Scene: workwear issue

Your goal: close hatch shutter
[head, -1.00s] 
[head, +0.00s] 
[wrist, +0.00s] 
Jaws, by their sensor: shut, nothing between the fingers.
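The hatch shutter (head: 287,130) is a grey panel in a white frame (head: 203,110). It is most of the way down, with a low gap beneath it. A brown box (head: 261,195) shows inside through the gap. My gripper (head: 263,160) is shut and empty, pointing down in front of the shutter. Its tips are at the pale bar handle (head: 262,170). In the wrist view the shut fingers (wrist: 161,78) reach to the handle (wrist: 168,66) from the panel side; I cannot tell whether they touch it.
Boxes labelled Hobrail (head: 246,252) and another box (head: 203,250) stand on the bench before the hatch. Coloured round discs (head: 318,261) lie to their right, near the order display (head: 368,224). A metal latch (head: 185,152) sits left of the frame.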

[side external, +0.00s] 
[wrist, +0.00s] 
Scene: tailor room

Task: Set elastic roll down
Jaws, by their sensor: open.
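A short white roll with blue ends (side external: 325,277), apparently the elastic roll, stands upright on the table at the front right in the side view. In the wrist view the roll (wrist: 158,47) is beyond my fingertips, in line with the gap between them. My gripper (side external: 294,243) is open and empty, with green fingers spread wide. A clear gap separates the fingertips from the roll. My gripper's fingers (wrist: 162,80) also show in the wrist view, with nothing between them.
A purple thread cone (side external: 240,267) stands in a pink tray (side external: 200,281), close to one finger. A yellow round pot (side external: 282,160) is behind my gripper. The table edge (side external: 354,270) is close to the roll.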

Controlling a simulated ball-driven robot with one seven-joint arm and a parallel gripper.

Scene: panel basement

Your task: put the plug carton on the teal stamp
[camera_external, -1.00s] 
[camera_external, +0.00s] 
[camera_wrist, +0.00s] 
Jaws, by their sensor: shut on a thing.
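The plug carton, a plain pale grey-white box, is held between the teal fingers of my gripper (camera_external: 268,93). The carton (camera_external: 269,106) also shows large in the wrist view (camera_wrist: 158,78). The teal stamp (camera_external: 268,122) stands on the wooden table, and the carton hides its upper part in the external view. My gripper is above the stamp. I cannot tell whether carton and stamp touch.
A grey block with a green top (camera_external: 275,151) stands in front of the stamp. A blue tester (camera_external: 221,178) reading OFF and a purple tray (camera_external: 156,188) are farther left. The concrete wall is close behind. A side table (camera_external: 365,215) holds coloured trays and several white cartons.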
=====
» **Direction**: Gather up the lines containing the word "Scene" from these records and copy them.

» **Result of the exercise**:
Scene: workwear issue
Scene: tailor room
Scene: panel basement

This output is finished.